Commercial fishermen out of San Diego & Southern California increasingly expand their fishing into MEXICAN waters; and moreover…
The first experimental test of VACUUM CLOSING canning machines for TUNA are installed in Southern California, a process already widely used in the Salmon industry. — When, as Fate would have it, the 1928 albacore (white meat) tuna seasonal catch turned out to be so BAD (5,000 cases versus the usual 400,000 cases), the “newer” option to take other tuna species (such as “small yellow-fin tuna, etc.) from southerly waters proved to be vitally important in sustaining the West Coast’s U.S. tuna fishing fleet.
*NOTE: In 1926, MANUEL O. MEDINA and the Campbell Machine Co. of San Diego built the largest (to date – ed.) documented U.S. flag tuna clipper, the ‘ATLANTIC’, to begin fishing off Turtle Bay, Baja in the final quarter of that year. Shortly after, San Diego’s second tuna clipper, the ‘LUSITANIA’, was built in March 1927. The ‘Lusitania’, built by a successful Portuguese fisherman, MANUEL G. DA ROSA, was designed by Al Larson Boatyard of San Pedro. By June 1927, San Diego would have its third tuna clipper, as the Campbell Machine Co. launched the ‘OLYMPIA’, owned and commanded by Captain JOE C. MONISE of San Diego. In July of 1927, the ‘DEL MONTE’, another tuna clipper built by Campbell Machine Co. for a group of Portuguese tuna fishermen, took her successful maiden voyage under the command of her co-owner Captain MANUEL HOMEM FREITAS. All four of these new tuna clippers were designed specifically for operation off the MEXICAN coast.
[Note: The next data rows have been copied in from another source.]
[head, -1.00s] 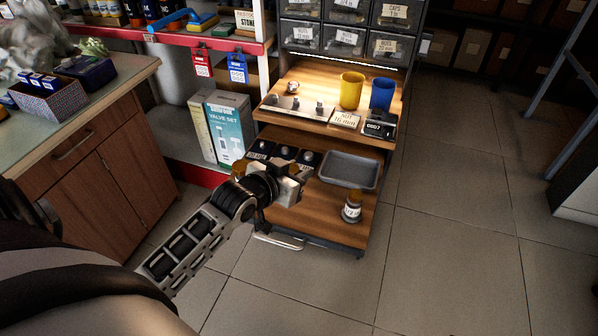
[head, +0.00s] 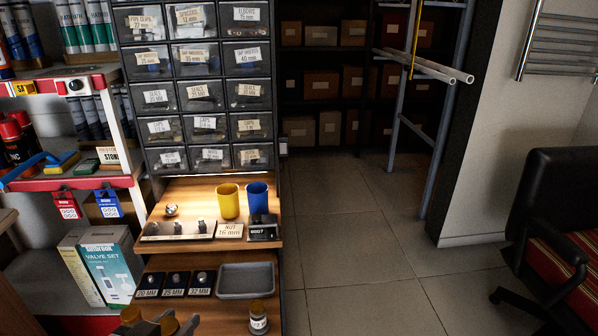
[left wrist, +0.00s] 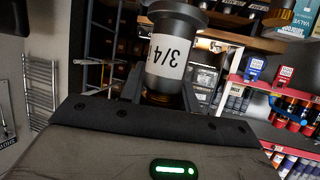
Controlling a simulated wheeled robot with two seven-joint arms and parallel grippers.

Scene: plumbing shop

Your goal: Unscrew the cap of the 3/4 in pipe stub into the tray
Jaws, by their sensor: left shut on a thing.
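In the left wrist view the 3/4 in pipe stub (left wrist: 168,62) is a dark grey cylinder with a wide flange and a white label, seen upside down. Its brass cap (left wrist: 162,100) sits between the fingers of my left gripper (left wrist: 160,98), which is shut on it. In the head view my left gripper (head: 168,326) shows only partly at the bottom edge, at a brass cap; the stub's body is hidden there. The grey tray (head: 246,283) lies on the lower wooden shelf, up and right of the gripper, and looks empty. My right gripper is not in view.
Labelled size blocks (head: 174,283) sit left of the tray. The upper shelf holds a yellow cup (head: 228,202) and a blue cup (head: 257,199).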

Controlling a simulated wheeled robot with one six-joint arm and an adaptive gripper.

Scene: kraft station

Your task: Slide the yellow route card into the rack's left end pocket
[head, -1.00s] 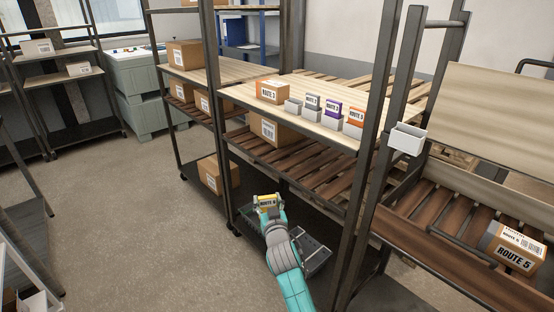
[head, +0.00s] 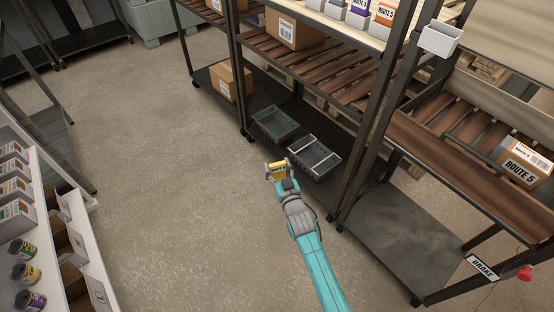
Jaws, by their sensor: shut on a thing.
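My gripper (head: 276,166) is shut on the yellow route card (head: 277,172). It holds the card in the air, in front of and below the wooden shelf, apart from the rack. The rack's pockets are small grey holders at the top of the view, partly cut off by the frame edge. The left end pocket (head: 313,4) shows only its lower part, so its inside is hidden. To its right are a grey pocket (head: 333,11), one with a purple card (head: 360,5) and one with an orange Route 5 card (head: 386,11).
Dark shelving posts (head: 380,110) stand between the bays. Two crates, one green (head: 272,125) and one grey (head: 316,158), sit low behind my gripper. A white bin (head: 440,38) hangs on a post. A Route 5 box (head: 525,160) lies at right.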

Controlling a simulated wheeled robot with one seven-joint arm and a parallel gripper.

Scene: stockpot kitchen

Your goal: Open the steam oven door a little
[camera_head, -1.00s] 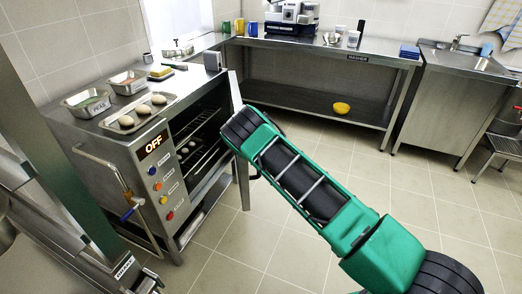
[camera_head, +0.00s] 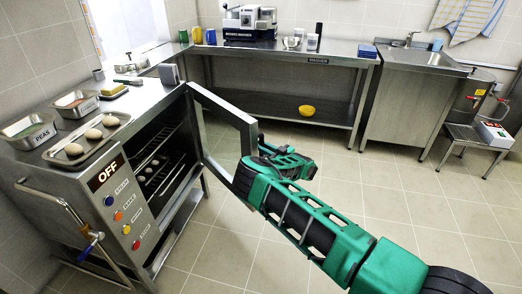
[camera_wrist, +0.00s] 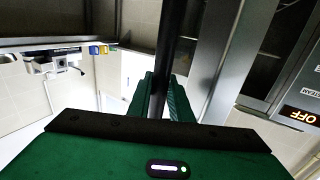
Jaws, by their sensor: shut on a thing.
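The steam oven (camera_head: 125,205) stands at the left, its display reading OFF. The oven panel with OFF (camera_wrist: 297,115) shows at the right there.
A sink unit (camera_head: 410,95) and stool (camera_head: 478,138) stand right. The tiled floor is clear.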

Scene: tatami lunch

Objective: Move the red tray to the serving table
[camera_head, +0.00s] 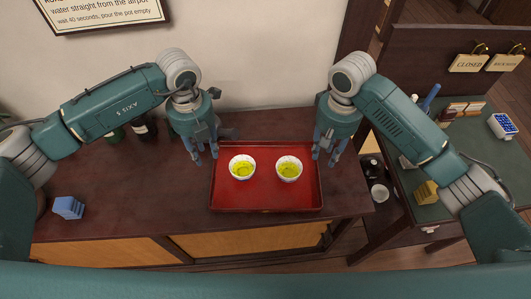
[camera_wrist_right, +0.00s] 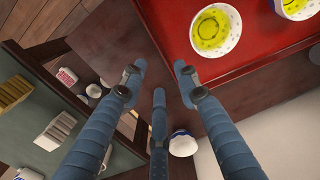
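The red tray (camera_head: 265,200) lies flat on a dark wooden cabinet (camera_head: 110,215). Two white bowls with yellow-green contents, a left one (camera_head: 242,167) and a right one (camera_head: 289,168), stand on it. My left gripper (camera_head: 204,156) is open and empty just off the tray's far left corner. My right gripper (camera_head: 323,153) is open at the tray's far right corner. In the right wrist view its spread fingers (camera_wrist_right: 158,70) hold nothing, and the tray's edge (camera_wrist_right: 240,66) is close beside them. I cannot tell which surface is the serving table.
A green-topped counter (camera_head: 485,150) stands at the right, holding a yellow block (camera_head: 427,192), a card reader (camera_head: 503,126) and other items. A small cup (camera_wrist_right: 182,143) shows behind my right fingers.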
Although the 1926-1927 albacore season was disappointing, the YELLOWFIN and SKIPJACK landings increased dramatically. The successes of the ‘Atlantic’, ‘Lusitania’, ‘Olympia’, and ‘Del Monte’ were responsible for the large yellowfin and skipjack landings, making it the *FIRST TIME* in history that over 50% of the tuna processed in California ports was caught south of the border.